Exercise directions: Using the records that appear below, write out exactly the lines from the one with "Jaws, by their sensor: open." through the one with "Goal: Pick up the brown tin", keeping both end lines.

-------- Extracted information

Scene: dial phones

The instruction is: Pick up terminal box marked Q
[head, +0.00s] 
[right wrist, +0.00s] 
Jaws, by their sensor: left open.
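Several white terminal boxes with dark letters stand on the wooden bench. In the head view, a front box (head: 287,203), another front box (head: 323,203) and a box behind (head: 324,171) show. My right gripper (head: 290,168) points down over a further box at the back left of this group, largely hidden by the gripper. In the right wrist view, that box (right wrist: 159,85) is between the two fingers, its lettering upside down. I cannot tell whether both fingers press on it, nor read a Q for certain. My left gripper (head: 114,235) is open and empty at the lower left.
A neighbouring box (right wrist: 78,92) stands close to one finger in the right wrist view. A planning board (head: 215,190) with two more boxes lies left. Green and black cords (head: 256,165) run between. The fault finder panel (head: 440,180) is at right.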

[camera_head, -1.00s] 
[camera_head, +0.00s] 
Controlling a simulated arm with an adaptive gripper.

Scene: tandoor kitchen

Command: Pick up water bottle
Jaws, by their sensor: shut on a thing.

----------------
-------- Extracted information

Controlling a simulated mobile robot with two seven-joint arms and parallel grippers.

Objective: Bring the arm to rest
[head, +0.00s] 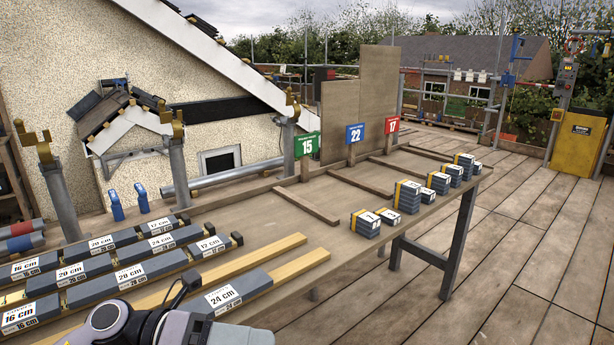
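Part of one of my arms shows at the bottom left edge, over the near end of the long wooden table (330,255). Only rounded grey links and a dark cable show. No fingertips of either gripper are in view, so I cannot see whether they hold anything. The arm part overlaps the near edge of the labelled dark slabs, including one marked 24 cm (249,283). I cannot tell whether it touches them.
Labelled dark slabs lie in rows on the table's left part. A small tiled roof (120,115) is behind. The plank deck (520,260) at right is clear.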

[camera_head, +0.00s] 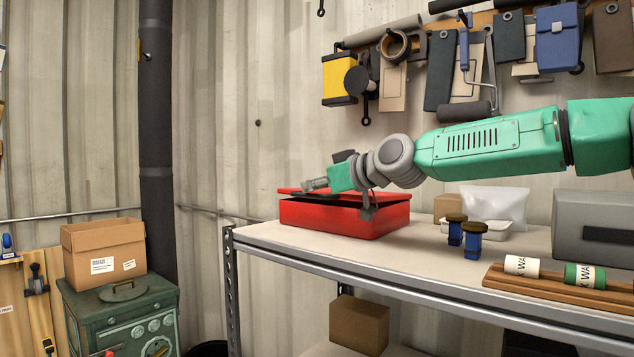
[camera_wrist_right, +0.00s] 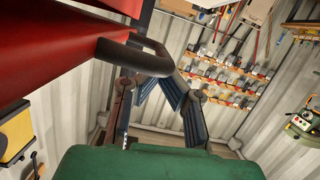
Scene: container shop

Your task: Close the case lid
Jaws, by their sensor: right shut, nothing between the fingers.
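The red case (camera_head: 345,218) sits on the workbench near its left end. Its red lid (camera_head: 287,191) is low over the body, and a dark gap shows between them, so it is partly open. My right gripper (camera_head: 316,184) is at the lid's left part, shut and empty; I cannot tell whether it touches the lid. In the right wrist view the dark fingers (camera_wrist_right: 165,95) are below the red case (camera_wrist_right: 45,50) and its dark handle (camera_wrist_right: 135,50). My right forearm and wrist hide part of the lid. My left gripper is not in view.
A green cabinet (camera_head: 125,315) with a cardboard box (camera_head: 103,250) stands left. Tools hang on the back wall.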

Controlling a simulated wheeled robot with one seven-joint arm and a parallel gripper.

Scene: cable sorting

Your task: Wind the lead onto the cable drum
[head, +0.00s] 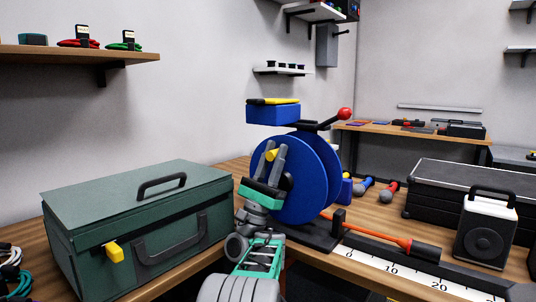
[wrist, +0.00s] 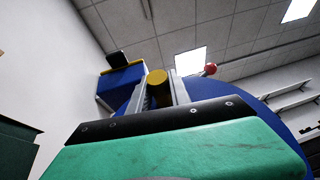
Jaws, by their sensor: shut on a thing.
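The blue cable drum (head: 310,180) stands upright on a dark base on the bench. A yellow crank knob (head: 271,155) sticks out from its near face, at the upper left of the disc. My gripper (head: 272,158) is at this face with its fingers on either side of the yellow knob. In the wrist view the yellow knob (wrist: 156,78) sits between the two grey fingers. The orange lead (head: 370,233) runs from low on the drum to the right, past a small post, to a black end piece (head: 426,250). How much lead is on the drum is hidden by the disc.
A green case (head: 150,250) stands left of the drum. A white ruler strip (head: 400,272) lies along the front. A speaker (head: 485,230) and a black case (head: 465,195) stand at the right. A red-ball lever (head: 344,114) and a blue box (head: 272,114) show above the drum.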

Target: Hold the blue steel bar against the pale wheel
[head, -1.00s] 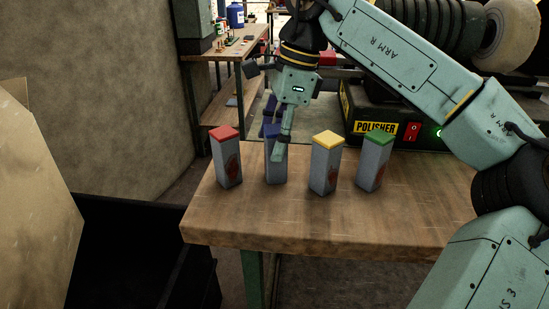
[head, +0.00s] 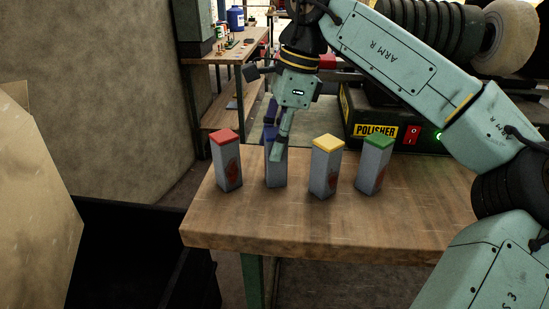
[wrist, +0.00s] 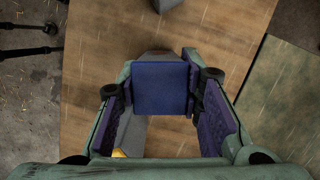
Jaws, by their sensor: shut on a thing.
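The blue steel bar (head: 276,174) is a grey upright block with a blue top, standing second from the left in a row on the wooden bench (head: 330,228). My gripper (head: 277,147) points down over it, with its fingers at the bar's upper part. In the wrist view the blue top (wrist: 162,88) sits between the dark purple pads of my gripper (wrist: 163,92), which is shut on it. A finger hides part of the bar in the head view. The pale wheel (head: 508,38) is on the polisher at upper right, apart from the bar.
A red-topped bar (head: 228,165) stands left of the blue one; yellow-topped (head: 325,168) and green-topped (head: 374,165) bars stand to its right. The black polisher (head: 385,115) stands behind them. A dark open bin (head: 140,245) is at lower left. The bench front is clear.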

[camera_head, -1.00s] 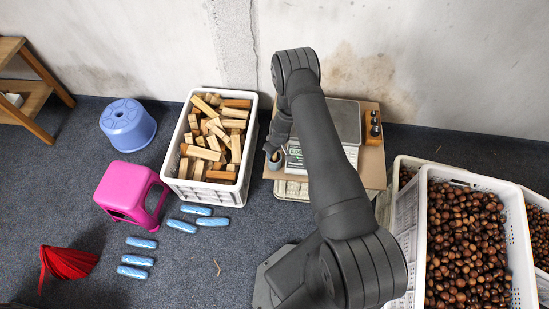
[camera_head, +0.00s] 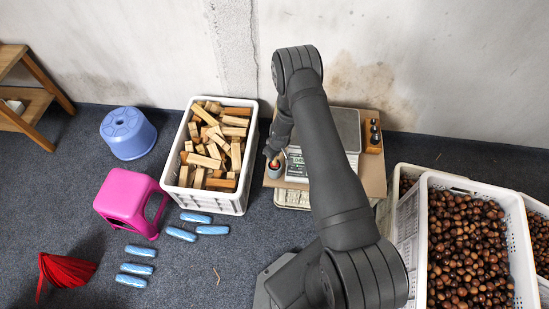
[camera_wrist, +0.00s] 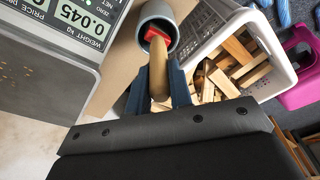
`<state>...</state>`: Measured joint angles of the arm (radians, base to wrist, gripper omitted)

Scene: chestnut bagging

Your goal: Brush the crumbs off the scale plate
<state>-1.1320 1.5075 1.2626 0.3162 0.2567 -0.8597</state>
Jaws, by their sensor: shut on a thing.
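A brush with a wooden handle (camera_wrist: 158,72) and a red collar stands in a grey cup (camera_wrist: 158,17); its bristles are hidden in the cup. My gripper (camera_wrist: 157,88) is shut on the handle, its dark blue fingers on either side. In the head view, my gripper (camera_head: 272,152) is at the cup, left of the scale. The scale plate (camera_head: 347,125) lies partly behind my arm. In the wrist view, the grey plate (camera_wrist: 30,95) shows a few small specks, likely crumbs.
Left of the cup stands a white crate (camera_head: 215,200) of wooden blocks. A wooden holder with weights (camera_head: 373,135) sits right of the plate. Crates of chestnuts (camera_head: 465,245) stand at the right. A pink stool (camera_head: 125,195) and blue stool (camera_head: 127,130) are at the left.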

----------------
-------- Extracted information

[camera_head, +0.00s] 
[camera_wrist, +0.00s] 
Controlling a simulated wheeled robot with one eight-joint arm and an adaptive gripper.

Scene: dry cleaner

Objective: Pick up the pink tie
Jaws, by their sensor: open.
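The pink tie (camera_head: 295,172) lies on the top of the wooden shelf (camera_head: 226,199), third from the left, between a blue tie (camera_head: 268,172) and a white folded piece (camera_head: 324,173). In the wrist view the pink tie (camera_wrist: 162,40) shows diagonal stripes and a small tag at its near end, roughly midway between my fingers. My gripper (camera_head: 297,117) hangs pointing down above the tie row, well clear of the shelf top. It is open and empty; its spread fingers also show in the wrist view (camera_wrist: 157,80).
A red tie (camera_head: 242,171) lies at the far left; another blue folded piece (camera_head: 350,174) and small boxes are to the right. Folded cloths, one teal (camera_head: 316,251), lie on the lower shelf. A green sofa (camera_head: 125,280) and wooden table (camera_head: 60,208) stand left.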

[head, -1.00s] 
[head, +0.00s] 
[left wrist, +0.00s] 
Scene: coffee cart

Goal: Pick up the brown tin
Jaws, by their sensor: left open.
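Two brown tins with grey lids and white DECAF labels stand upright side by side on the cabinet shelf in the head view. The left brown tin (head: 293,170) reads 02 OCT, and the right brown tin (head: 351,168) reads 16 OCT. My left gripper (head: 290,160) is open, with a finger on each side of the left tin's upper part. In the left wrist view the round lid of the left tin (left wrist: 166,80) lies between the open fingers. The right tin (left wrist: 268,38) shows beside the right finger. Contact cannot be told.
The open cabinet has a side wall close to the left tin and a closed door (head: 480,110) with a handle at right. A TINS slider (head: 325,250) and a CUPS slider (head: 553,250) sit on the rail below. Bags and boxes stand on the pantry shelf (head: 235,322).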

----------------

The answer:
Jaws, by their sensor: open.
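The pink tie (camera_head: 295,172) lies on the top of the wooden shelf (camera_head: 226,199), third from the left, between a blue tie (camera_head: 268,172) and a white folded piece (camera_head: 324,173). In the wrist view the pink tie (camera_wrist: 162,40) shows diagonal stripes and a small tag at its near end, roughly midway between my fingers. My gripper (camera_head: 297,117) hangs pointing down above the tie row, well clear of the shelf top. It is open and empty; its spread fingers also show in the wrist view (camera_wrist: 157,80).
A red tie (camera_head: 242,171) lies at the far left; another blue folded piece (camera_head: 350,174) and small boxes are to the right. Folded cloths, one teal (camera_head: 316,251), lie on the lower shelf. A green sofa (camera_head: 125,280) and wooden table (camera_head: 60,208) stand left.

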[head, -1.00s] 
[head, +0.00s] 
[left wrist, +0.00s] 
Scene: coffee cart

Goal: Pick up the brown tin

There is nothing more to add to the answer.